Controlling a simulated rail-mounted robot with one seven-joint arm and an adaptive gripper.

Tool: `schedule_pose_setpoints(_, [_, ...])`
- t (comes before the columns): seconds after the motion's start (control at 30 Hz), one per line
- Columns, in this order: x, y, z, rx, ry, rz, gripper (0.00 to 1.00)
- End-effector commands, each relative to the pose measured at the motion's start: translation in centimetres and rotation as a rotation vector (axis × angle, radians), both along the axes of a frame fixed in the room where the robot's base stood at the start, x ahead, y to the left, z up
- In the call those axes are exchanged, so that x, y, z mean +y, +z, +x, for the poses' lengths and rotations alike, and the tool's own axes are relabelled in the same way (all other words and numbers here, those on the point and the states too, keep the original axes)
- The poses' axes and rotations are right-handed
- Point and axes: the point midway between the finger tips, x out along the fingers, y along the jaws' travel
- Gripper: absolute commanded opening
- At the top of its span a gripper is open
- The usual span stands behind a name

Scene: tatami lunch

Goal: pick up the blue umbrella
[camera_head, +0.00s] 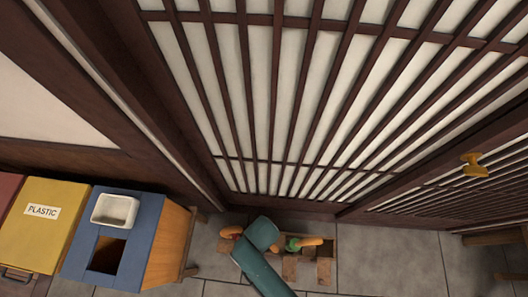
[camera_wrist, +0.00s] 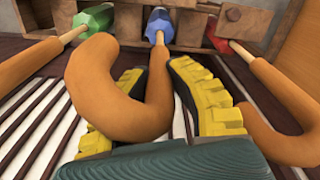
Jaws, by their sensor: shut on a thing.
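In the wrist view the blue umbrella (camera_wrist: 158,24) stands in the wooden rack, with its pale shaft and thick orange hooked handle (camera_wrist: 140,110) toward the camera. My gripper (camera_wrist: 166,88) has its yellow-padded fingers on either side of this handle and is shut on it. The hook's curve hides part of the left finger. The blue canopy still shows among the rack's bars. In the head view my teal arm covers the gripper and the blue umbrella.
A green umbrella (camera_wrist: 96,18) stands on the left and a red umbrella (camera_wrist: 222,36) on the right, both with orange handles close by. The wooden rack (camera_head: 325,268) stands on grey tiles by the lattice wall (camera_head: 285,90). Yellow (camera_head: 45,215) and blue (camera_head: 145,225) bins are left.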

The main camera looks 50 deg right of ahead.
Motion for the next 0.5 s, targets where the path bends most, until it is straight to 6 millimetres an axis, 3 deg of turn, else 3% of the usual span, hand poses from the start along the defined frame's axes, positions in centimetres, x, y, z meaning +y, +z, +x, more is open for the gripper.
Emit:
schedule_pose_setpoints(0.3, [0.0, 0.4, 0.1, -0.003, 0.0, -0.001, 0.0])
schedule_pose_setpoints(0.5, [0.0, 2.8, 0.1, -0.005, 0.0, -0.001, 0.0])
########################################
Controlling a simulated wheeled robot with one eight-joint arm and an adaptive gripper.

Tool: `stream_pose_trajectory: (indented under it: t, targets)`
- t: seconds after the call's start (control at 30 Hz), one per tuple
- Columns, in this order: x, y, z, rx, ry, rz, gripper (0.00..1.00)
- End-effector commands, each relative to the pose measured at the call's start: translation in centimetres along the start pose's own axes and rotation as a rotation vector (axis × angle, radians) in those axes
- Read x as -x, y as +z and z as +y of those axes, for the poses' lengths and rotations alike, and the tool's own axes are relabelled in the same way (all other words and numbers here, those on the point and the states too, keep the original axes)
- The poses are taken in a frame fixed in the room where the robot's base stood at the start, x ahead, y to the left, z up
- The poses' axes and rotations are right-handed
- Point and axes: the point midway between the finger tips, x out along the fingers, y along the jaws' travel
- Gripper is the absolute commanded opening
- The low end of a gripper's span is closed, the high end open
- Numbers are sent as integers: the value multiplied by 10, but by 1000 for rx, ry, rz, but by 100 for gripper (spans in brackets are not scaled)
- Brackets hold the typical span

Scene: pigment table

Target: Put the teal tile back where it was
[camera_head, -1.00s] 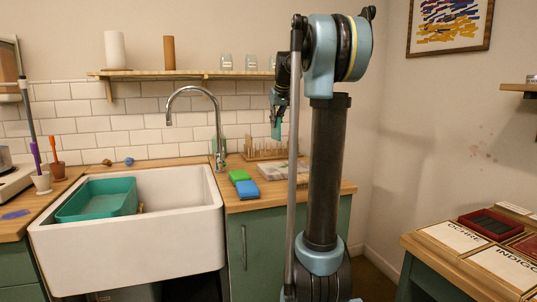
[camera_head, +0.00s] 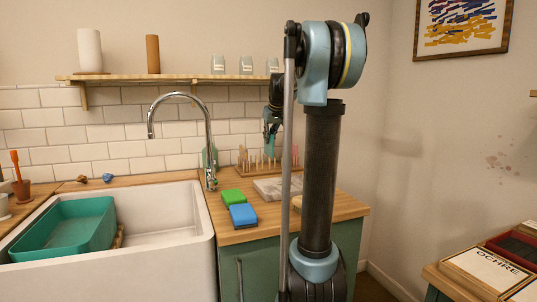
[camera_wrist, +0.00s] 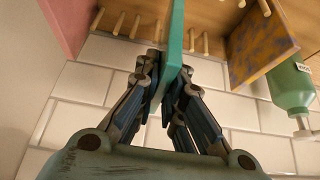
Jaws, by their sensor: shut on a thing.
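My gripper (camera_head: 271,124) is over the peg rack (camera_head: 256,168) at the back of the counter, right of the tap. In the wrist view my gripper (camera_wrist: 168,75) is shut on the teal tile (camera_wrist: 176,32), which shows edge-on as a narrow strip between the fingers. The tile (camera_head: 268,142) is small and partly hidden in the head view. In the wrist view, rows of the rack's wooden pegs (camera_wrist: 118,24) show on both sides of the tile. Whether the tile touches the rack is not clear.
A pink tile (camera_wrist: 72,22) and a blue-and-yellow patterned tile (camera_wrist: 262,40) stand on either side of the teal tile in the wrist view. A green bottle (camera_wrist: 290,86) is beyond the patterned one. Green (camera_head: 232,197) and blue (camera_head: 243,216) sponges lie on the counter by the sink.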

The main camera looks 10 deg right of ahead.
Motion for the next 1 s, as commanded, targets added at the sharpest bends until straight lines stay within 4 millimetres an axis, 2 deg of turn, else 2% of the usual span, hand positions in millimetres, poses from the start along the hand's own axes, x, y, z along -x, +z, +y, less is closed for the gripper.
########################################
[Instruction]
Across the entries, how many lines hold the word "seconds"? Say only the number.

[Finished answer]
2